What is SOC 1? — A Complete Guide to SOC 1 Reports

June 12, 2025 | Compliance, SOC 2

For organizations that provide services that could impact their customers’ financial reporting, demonstrating strong internal controls is critical.

In today’s business world, it’s no longer enough to simply claim your internal processes are secure or reliable. Customers, partners, and stakeholders—such as SOX auditors—expect verified assurance, especially when financial reporting is involved. That’s where SOC 1 comes in.
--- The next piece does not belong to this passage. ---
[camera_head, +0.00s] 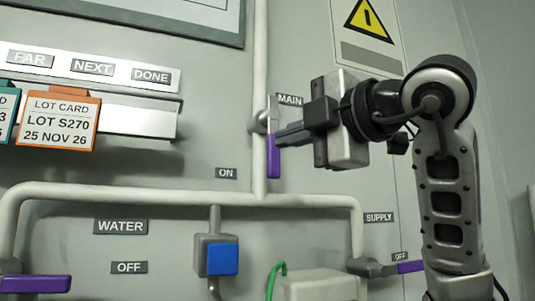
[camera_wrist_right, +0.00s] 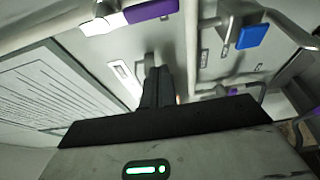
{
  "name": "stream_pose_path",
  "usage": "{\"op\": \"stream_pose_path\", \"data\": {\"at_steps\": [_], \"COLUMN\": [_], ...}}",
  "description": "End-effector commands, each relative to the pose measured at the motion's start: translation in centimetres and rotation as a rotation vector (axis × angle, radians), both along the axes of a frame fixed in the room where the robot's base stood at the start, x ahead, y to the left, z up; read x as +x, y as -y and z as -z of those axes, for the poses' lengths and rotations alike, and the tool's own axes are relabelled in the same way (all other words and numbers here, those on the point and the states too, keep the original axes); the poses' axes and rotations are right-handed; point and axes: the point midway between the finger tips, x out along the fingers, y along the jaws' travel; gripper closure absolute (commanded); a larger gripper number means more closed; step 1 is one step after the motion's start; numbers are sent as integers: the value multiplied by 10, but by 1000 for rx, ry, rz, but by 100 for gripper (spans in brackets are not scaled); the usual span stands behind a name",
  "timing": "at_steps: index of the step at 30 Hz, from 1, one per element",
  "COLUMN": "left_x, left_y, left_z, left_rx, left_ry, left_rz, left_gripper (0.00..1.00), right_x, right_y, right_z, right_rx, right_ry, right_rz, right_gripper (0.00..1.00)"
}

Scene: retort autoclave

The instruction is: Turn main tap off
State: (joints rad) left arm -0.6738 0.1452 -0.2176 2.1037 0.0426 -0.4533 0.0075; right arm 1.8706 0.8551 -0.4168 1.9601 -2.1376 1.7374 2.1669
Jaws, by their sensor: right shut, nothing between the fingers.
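The lever also shows at the top of the right wrist view (camera_wrist_right: 150,10). My right gripper (camera_head: 280,138) comes in from the right with its fingers closed and empty. Its tips are close beside the lever in the head view. In the right wrist view the closed fingers (camera_wrist_right: 158,80) appear apart from the lever; I cannot tell whether they touch it. My left gripper is not in view.
Grey pipes (camera_head: 180,191) branch below the tap. The water tap's purple lever (camera_head: 36,284) and supply tap's purple lever (camera_head: 411,267) lie roughly horizontal. A blue-faced box (camera_head: 222,260) sits between them. Lot cards (camera_head: 58,119) hang from a rail (camera_head: 135,120) at left.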

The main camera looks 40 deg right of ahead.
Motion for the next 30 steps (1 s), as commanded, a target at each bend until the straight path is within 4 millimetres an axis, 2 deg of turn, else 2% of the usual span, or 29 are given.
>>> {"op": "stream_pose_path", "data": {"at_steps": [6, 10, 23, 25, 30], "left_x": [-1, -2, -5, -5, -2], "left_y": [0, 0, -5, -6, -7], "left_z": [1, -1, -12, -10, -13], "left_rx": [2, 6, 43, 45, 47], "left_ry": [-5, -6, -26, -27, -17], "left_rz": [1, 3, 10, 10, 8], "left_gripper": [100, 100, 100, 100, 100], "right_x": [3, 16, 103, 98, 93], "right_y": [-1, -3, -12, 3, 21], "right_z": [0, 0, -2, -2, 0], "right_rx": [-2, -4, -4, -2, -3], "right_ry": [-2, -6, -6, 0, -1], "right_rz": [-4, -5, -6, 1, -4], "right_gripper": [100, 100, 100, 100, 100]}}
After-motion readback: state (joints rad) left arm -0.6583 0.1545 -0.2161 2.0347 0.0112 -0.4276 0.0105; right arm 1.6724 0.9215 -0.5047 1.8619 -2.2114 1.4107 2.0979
Here’s everything you need to know about SOC 1, what it covers, and why it might be the right choice for your organization:

What is a SOC 1 Report?

A System and Organization Controls (SOC) 1 report is a formal, independent assessment of a service organization’s internal controls that are relevant to its customers’ financial reporting. Issued under standards defined by the American Institute of Certified Public Accountants (AICPA), SOC 1 reports evaluate whether a service provider’s systems are designed and/or operating effectively.

There are two types of SOC 1 reports:

  • SOC 1 Type 1 examines the design of controls at a specific point in time. It answers the question: Have the right controls been put in place?
  • SOC 1 Type 2 examines both the design and operating effectiveness of controls over a specified period of time, typically between six and 12 months. It answers the question: Have those controls been functioning as intended?

Both are conducted by accredited CPA firms and follow the AICPA’s SSAE 18 standards, which replaced SSAE 16 in 2017, introducing more rigorous requirements around management assertions and system descriptions.

Unlike frameworks such as ISO 27001 and HITRUST, a SOC 1 audit does not result in any certification. Instead, it offers a CPA’s opinion on whether your controls are suitably designed and operating effectively to meet control objectives tied to financial reporting.

Who Needs a SOC 1 Report?

SOC 1 reports serve as an essential tool for businesses that handle financial transactions or support transaction processing systems, especially when those systems have a direct impact on a customer’s financial statements.

Organizations should consider undergoing a SOC 1 examination if their services could impact a customer’s internal controls over financial reporting. This includes services like:

  • Payroll and benefits platforms
  • Billing and invoicing systems
  • Data hosting or cloud services involved in financial reporting and recordkeeping

While not legally required, a SOC 1 report is often requested by current and prospective customers as part of their regular vendor risk assessments. For this reason, undergoing a SOC 1 examination can remove friction from your sales process while helping you build trust and credibility with prospects.

What’s the Difference Between SOC 1, SOC 2, and SOC 3?

In simple terms, a SOC 1 report gives current and potential stakeholders a closer look at the policies, procedures, and controls in place to ensure the integrity of data within a system that may impact a user’s financial reporting. However, if your organization’s biggest risk drivers include security, availability, or privacy, which is often the case for cloud services or SaaS platforms, then a SOC 2 or SOC 3 report might be more appropriate. 

SOC 2 reports address broader trust services criteria (TSC), such as:

  • Security: The system is protected against unauthorized access (both physical and logical). This TSC is required for all SOC 2 reports.
  • Availability: The system is available for operation and use as committed or agreed.
  • Processing Integrity: System processing is complete, valid, accurate, timely, and authorized to meet the entity’s objectives.
  • Confidentiality: Information designated as confidential is protected as committed or agreed.
  • Privacy: Personal information is collected, used, retained, disclosed, and disposed of to meet the entity’s objectives.

A SOC 3 report is similar in scope to a SOC 2 report, but the information is packaged more concisely, making SOC 3 reports easier to read and a better fit for widespread distribution. Both reports result from the same audit, and both can help communicate that an organization’s controls are properly designed, implemented, and operating effectively.

The Bottom Line

Whether you’re aiming to meet customer demands or boost your credibility in a competitive market, undergoing a SOC 1 audit can be a smart investment for service organizations that play a role in their clients’ financial reporting.

By understanding the scope and purpose of a SOC 1 report, and how it differs from SOC 2 and SOC 3, you’ll be better positioned to choose the right option for your business.